Fase 2

Fase 1 era molto più facile. L’autorità diede un ordine secco, univoco, con pochissime deroghe: state a casa, se tenete alla pelle. La paura facilitò l’obbedienza, e un popolo che non ha mai brillato per disciplina ha retto la parte con compattezza imprevedibile.

Fase 2 è molto più difficile. Non si tratta più di imporre una clausura uguale per tutti, ma di governare una parziale riapertura, diversa per moltissimi. Con una pluralità di esigenze, interessi, necessità, ambizioni, disperazioni e speranze che la sospensione del “tutti a casa” aveva come azzerato. Nella reclusione ci siamo assomigliati tutti o quasi, per due mesi filati. Ora torniamo a essere l’idraulico, la maestra, il cuoco, il manager, l’attrice, l’operaio, lo scassinatore, il marinaio, la scienziata, il pilota, la escort, eccetera. Non avevamo mai avuto, “prima”, gli stessi interessi, gli stessi orari, le stesse aspettative, gli stessi tricolori alle finestre.

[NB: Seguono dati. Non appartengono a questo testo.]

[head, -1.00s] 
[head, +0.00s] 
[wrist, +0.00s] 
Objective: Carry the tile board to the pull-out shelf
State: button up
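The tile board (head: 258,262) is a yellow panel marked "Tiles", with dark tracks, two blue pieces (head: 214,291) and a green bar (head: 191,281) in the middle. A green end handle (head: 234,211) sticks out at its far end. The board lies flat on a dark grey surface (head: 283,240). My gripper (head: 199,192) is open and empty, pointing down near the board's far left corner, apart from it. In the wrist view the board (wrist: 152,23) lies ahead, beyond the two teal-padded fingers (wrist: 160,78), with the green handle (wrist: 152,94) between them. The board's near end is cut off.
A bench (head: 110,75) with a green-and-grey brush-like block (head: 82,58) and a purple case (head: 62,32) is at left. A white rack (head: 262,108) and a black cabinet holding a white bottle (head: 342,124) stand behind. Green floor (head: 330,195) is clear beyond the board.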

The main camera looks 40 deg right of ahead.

Nemmeno il più ottuso degli statalisti oserebbe pretendere che questa rimessa in moto di una società intera possa essere davvero normata a regola d’arte, al centimetro, categoria per categoria, famiglia per famiglia. La pedanteria e le goffaggini dei vari decreti governativi (gli “affetti stabili”, eccetera) possono irritare, o alimentare la satira, ma sono il segno evidente che il fantasma dei “pieni poteri”, checché ne dicano uomini di potere dispiaciuti di non avere abbastanza potere, non passa attraverso le raccomandazioni ai barman o il calendario degli allenamenti dei calciatori.

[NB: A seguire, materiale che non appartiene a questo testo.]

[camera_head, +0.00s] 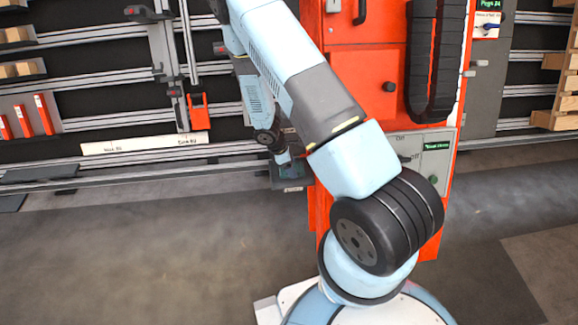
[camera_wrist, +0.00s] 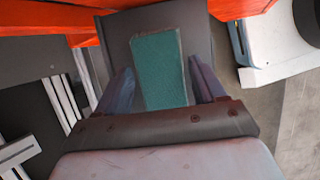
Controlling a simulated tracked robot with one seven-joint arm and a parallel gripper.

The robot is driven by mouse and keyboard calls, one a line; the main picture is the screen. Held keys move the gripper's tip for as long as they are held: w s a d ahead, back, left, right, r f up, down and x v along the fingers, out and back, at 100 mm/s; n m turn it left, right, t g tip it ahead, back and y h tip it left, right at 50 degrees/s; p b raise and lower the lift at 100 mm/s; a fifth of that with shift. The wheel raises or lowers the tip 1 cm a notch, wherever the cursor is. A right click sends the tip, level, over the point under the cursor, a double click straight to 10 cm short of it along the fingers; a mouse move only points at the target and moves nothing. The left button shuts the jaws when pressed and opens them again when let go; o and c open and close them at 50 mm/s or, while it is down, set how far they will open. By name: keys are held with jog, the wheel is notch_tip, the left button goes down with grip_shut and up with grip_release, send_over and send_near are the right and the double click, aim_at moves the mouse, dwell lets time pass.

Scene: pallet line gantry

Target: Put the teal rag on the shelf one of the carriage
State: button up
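The teal rag (camera_wrist: 160,68) is a flat, block-like teal piece in the wrist view, over a dark grey surface (camera_wrist: 118,28). My gripper (camera_wrist: 163,78) has one finger close along each side of the rag. I cannot tell whether the fingers press on it. The rag's near end is hidden by the gripper body. In the head view my gripper (camera_head: 287,168) is low, beside the orange cabinet, at a small dark tray (camera_head: 291,184); the rag cannot be made out there. I cannot tell which part is shelf one of the carriage.
The orange cabinet (camera_head: 365,65) stands close behind my arm. Metal rails (camera_head: 110,80) run across the left, with an upright (camera_head: 165,60) and an orange holder (camera_head: 198,112). Red items (camera_head: 43,114) and wooden blocks (camera_head: 20,70) sit far left. Floor (camera_head: 150,250) is clear in front.

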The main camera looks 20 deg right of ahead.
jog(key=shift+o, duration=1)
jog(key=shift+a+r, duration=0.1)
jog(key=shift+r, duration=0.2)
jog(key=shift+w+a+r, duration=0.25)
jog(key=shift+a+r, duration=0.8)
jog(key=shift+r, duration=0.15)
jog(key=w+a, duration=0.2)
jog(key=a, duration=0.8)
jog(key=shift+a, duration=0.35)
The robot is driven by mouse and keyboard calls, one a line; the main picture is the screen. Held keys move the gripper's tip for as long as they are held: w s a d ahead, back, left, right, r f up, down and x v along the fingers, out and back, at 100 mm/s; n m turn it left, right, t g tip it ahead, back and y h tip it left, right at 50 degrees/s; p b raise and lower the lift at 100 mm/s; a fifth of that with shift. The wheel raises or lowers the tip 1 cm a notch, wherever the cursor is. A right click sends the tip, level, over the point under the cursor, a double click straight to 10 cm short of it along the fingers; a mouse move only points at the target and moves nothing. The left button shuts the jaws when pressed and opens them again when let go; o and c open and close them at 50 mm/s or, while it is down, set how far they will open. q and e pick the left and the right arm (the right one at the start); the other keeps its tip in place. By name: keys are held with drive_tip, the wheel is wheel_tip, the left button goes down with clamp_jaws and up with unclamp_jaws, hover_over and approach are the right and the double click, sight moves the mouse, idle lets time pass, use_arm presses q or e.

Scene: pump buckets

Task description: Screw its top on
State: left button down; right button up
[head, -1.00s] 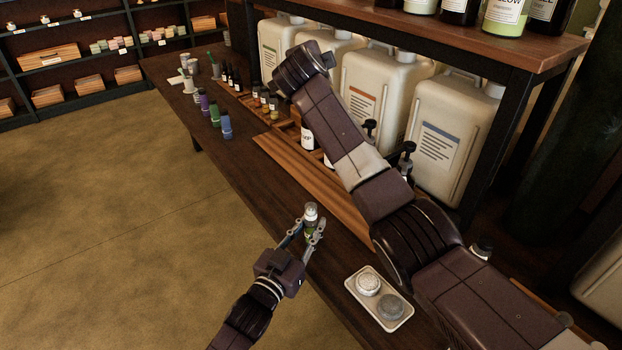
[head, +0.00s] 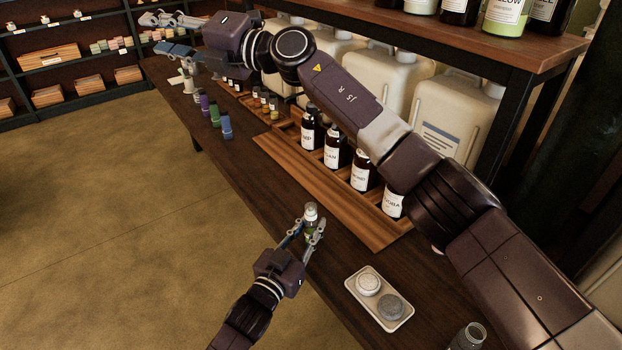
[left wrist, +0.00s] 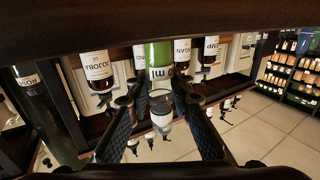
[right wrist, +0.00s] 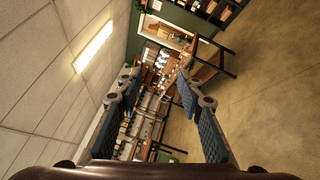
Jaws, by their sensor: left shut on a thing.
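My left gripper (head: 311,229) is shut on a small bottle (head: 310,213) with a green label and a pale upper end, upright at the table's front edge. In the left wrist view the bottle (left wrist: 158,55) appears inverted between the fingers (left wrist: 160,120); I cannot tell whether a top sits on its neck. My right gripper (head: 172,32) is at the upper left of the head view, above the table's far end. Its fingers (right wrist: 155,90) are spread and empty in the right wrist view. I cannot single out a separate top.
A white tray (head: 351,281) holds two round pieces, one white and one grey. A clear open-necked container (head: 468,337) stands at the lower right. Labelled brown bottles (head: 333,148) stand in a wooden rack. Large cream jugs (head: 450,130) stand behind. Small coloured bottles (head: 226,126) line the far end.

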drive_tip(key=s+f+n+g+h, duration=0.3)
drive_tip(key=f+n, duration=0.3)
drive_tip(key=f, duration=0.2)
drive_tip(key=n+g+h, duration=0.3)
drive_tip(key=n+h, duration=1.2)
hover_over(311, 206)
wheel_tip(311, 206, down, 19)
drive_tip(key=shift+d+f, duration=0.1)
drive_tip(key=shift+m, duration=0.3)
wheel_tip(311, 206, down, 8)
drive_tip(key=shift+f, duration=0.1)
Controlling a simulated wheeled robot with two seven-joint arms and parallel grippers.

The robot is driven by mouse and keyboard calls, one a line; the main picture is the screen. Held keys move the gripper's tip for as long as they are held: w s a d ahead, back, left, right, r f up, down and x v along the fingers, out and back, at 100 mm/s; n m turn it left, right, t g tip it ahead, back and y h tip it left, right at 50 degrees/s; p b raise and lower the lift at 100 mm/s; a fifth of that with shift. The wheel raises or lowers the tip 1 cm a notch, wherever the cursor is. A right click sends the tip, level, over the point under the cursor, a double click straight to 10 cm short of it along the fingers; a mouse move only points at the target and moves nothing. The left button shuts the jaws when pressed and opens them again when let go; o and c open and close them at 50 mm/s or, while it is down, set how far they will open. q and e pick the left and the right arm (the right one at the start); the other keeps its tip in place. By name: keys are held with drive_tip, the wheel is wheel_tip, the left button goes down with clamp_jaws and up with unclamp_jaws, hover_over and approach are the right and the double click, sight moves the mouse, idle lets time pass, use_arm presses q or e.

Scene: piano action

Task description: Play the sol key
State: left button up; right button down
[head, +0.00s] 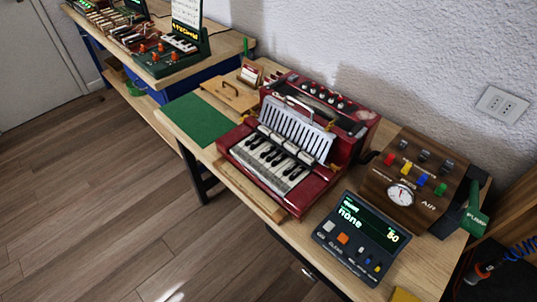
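A red accordion-like instrument (345,118) stands on the wooden bench, with a silver ribbed grille (298,130) in its middle. Its short keyboard (268,163) of white and black keys faces the front left. No key shows a label that I can read, and I cannot tell which one is sol. Nothing touches the keys. A dark display box (360,238) in front of it reads "none" and "50". Neither of my grippers is in view.
A wooden box (408,180) with coloured buttons and a round gauge stands right of the instrument. A green mat (196,118) lies to its left. A second bench behind holds a green unit with a small keyboard (180,43). Open wooden floor (90,210) lies to the left.

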Semmai, il faticoso velleitarismo di alcune (non tutte) indicazioni del governo testimonia l’impotenza del potere politico rispetto a una questione troppo complicata, troppo enorme, troppo inedita anche per un ipotetico Direttorio dei Nobel e dei Saggi. Non è possibile – lo spiegava bene Gustavo Zagrebelsky – l’inquadramento giuridico di tutte le relazioni umane, sebbene esse siano, oggi, più nevralgiche che mai, al tempo stesso vita e morte, l’arma del contagio e, se ben gestite, il suo nemico mortale. Gli amori, il lavoro, lo svago, i movimenti, le amicizie, insomma la vita di ogni individuo, sono un copione che sfugge, a volte, perfino al suo autore. Figuriamoci a un protocollo interministeriale.

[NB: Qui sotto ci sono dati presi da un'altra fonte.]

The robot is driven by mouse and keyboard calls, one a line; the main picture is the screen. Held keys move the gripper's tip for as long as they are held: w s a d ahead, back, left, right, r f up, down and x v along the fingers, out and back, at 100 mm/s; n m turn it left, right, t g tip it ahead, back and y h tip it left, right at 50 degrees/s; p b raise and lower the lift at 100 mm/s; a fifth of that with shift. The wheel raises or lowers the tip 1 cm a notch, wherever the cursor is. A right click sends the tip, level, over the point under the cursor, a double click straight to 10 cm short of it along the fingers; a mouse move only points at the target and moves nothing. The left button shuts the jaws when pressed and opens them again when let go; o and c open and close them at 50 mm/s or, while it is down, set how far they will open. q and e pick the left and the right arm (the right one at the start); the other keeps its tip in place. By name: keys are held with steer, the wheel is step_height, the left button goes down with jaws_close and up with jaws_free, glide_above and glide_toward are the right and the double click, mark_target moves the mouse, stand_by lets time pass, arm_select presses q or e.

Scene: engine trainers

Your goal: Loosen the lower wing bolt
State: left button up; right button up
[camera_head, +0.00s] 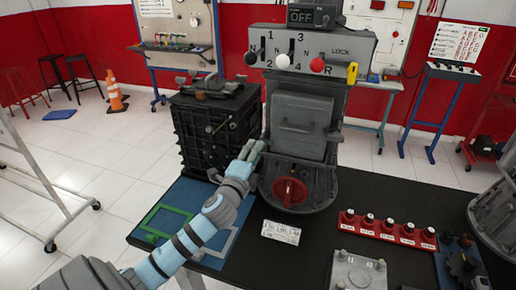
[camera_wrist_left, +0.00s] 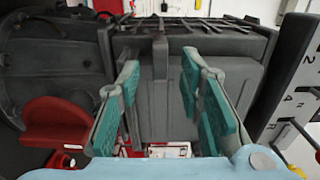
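My left gripper (camera_head: 252,149) is at the left side of the grey gearbox housing (camera_head: 300,108), just right of the black engine block (camera_head: 208,128). In the left wrist view its two teal-padded fingers (camera_wrist_left: 161,75) are apart, with nothing visibly held between them. Beyond them is a grey housing face (camera_wrist_left: 155,95) with a dark upright bar (camera_wrist_left: 160,55) near its top edge. I cannot clearly make out the lower wing bolt in either view; it may be too small or hidden by the gripper. My right gripper is out of view.
The shift-lever panel (camera_head: 310,48) is above. A blue mat (camera_head: 180,195), a white label card (camera_head: 281,232) and a red rack (camera_head: 385,228) lie on the dark table (camera_head: 300,265).

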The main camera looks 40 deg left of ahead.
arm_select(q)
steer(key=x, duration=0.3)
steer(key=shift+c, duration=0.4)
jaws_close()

E allora? E allora, detta brutalmente, tocca a noi. A ciascuno di noi. Possiamo e dobbiamo pretendere che le norme siano il più possibile chiare e sensate. Che aiutino e non ostacolino. Ma non possiamo pretendere di essere accompagnati fuori casa passo dopo passo, mossa dopo mossa, da uno Stato Padre che ci eviti l’inciampo. Lo Stato è l’eterno alibi di questo Paese, un nemico da incolpare o una tetta alla quale attaccarsi, ed è anche per questo che è così latitante il concetto di responsabilità individuale. È invece solamente la responsabilità individuale, in questo momento più che in qualsiasi altro momento, la marcia in più che può sorreggere la ripartenza oppure farla deragliare. Non c’è norma, per quanto azzeccata, che possa impedire al cittadino incivile le promiscuità superflue, o alla guardia zelante di multare il camminatore solitario, a rischio zero, lungo una spiaggia deserta o in un bosco. Entrambi, il cittadino e la guardia, possono fare la cosa giusta se si appoggiano alla propria intelligenza (principio razionale) e alla propria coscienza (principio etico).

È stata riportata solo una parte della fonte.